La découverte d’une tête de mort aux yeux blanchis à la chaux à Jéricho (-7000 avant J.-C.) fait remonter le culte des crânes au Néolithique.

En Occident, les Grecs sont les premiers à représenter le squelette pour évoquer ce que Virgile poétisera en Fugit irreparable tempus (Le temps s’enfuit, perdu pour toujours, Géorgiques, liv. III, vers 284).

Les memento mori se développent au Moyen-Age, siècle religieux par excellence, pour rappeler la vanité des possessions terrestres au regard du (futur) bohneur céleste. Des crânes à la mâchoire déboitée apparaissent derrière le portrait du défunt.

Si la Renaissance met court aux danses macabres de squelettes, inventées par le Moyen-Age, le XVIIe siècle les ravive avec d’autant plus de violence.
Le Caravage (Rome) puis Francisco de Zurbaran (Séville) et Georges de La Tour (Lorraine) placent dans les ténèbres le visage de saint François d’Assise pour porter à la lumière le crâne qu’il tient dans ses mains.

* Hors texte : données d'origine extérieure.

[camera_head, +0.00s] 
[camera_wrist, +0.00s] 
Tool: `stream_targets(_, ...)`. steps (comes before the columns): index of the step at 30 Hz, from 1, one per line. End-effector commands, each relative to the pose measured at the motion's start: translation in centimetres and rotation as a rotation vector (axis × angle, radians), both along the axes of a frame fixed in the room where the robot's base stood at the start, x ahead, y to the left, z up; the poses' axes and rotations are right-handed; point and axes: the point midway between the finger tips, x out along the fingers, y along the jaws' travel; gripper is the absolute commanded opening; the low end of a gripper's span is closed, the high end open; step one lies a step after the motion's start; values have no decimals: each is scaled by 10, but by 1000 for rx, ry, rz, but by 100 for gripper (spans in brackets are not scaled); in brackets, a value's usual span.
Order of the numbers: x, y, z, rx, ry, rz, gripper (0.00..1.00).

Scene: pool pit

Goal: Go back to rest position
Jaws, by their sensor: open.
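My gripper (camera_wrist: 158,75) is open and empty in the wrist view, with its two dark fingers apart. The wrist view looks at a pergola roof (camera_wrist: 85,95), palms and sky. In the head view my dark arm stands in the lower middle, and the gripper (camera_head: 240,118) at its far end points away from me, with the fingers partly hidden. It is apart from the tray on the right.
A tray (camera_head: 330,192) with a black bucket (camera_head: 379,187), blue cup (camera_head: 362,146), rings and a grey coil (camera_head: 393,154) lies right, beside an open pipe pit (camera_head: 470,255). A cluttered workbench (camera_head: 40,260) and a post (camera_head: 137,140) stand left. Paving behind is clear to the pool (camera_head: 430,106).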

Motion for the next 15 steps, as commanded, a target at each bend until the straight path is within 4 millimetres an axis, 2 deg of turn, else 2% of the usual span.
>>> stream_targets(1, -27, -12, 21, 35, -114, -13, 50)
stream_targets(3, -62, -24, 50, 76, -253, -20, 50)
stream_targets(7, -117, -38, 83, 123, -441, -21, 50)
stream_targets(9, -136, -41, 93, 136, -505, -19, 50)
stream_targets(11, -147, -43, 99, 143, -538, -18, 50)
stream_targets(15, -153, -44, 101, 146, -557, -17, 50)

Le XVII siècle est également l’ère des cabinets de curiosités. Accumuler les objets, non pas dans un but encyclopédiste comme au XVIIIe siècle, mais pour recenser les productions les plus folkloriques de la Nature ou de la Culture. L’exposition en recrée un, version XXIe siècle, avec le déroutant l’Ecce Homo de Paul Delvaux qui reproduit tout une ville animée de squelettes…

Avec la naissance de la vanité en Hollande, la mort s’empare de la peinture. Miradori Luigi dit Genovesino fait endormir un enfant sur une tête de mort (Cupidon endormi, Vanité I).

Le XVIIIe siècle est marqué par l’émergence des natures mortes, que réinterpréteront Cindy Sherman (Untitled, 1992), Dimitri Tsykalov (Skull I, II, III, IV, 2005) avec des fruits et légumes en forme de crâne ou encore Antonio Girbés (Bonsoircherie, 2000-2001) qui remplace la tisane du soir par un crâne sur sa coupelle.

Une vision qui choquera le puritain XIXe siècle. Pour s’en moquer, Théodore Géricault introduit dans son Radeau de la Méduse (1819) trois crânes en guise de nouvelle Trinité.

La photographie est illustrée, entre autres, par le célèbre autoportrait de Robert Mapplethorpe (1988), malade du sida, s’accrochant à sa cane à l’embout cranien. Et par la moins connue Marina Abramovic portant son propre squelette.
La découverte des rayons X (1895) met fin à l’exaspération de Michel Foucault: « ce crâne, ce derrière de mon crâne que je peux tâter là, avec mes doigts, mais voir, jamais ». Piotr Uklanski réalise un saisissant portrait façon rayon X de François Pinault (2003).

La salle principale de l’exposition (RDC) finit en apothéose avec les oeuvres de Marc Quinn, The Final Nervous Breakdown (1999), Annette Messager (Gants-tête, 1999), le crâne de Yan Pei-Ming, celui recouvert de coléoptères par Jan Fabre. Mais c’est le crâne imaginé par Damien Hirst, incorporé de diamants, qui devient l’icône du XXIe siècle, avec ses mots « la corruption absolue, c’est la mort ».

Si le motif du crâne n’a jamais autant envahi l’iconographie du commun des mortels, la société occidentale n’en refuse pas moins sa perception spirituelle, la mort restant un sujet tabou. Bien que chacun pressente la finalité de son existence, elle est toujours occultée dans la vie quotidienne. En atteste la quête impossible d’une jeunesse éternelle qui sature les médias autant que les biens de consommation.

Dans ces conditions, peut-on encore parler de « C’est la Vie! »?